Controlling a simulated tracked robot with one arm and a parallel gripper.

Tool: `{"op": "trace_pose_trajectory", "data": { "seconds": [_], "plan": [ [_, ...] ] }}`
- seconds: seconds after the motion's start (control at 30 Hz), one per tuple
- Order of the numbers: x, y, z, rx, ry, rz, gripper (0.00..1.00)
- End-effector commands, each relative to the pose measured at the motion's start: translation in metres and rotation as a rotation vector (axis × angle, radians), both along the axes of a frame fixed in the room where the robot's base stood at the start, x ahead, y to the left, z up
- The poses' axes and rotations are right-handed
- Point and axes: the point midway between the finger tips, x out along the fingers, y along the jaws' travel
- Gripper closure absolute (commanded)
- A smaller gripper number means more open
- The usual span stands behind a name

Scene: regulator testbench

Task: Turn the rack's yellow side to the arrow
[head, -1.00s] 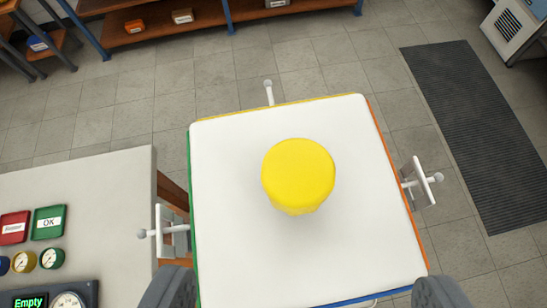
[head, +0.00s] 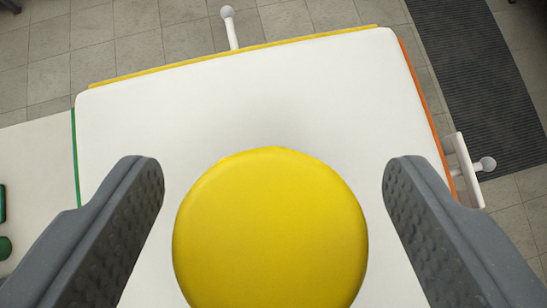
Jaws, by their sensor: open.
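The rack's white square top (head: 230,115) fills most of the view, turned slightly. Its far edge is yellow (head: 240,55), its right edge orange (head: 425,110) and its left edge green (head: 75,155). A large yellow round knob (head: 270,235) stands at the middle of the top. My gripper (head: 273,180) is open, with one grey finger on each side of the knob and a visible gap to it on both sides. The near edge of the rack is out of view. I see no arrow.
White handles with ball ends stick out at the far side (head: 231,28) and the right side (head: 470,168). A pale bench top (head: 35,190) lies at the left. A dark ribbed mat (head: 480,80) lies on the grey tiled floor.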

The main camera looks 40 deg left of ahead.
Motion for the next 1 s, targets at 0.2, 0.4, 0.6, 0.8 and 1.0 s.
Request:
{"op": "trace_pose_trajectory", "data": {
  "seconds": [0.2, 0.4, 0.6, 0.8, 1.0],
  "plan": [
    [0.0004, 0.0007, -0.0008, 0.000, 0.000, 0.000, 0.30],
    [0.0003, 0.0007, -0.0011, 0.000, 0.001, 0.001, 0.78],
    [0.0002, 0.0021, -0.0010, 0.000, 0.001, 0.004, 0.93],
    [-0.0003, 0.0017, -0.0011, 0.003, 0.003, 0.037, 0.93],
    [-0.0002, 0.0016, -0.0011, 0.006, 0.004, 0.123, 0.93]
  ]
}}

· · · · · · ·

PROBLEM REQUIREMENTS: With pictures omitted, copy exactly the lines from the one containing "- The usual span stands behind a name" through the final line of the listing, both included.

WRITTEN ANSWER:
- The usual span stands behind a name

Scene: regulator testbench

Task: Turn the rack's yellow side to the arrow
[head, -1.00s] 
[head, +0.00s] 
Jaws, by their sensor: open.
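The rack's white square top (head: 230,115) fills most of the view, turned slightly. Its far edge is yellow (head: 240,55), its right edge orange (head: 425,110) and its left edge green (head: 75,155). A large yellow round knob (head: 270,235) stands at the middle of the top. My gripper (head: 273,180) is open, with one grey finger on each side of the knob and a visible gap to it on both sides. The near edge of the rack is out of view. I see no arrow.
White handles with ball ends stick out at the far side (head: 231,28) and the right side (head: 470,168). A pale bench top (head: 35,190) lies at the left. A dark ribbed mat (head: 480,80) lies on the grey tiled floor.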

The main camera looks 40 deg left of ahead.
Motion for the next 1 s, targets at 0.2, 0.4, 0.6, 0.8 and 1.0 s.
Request:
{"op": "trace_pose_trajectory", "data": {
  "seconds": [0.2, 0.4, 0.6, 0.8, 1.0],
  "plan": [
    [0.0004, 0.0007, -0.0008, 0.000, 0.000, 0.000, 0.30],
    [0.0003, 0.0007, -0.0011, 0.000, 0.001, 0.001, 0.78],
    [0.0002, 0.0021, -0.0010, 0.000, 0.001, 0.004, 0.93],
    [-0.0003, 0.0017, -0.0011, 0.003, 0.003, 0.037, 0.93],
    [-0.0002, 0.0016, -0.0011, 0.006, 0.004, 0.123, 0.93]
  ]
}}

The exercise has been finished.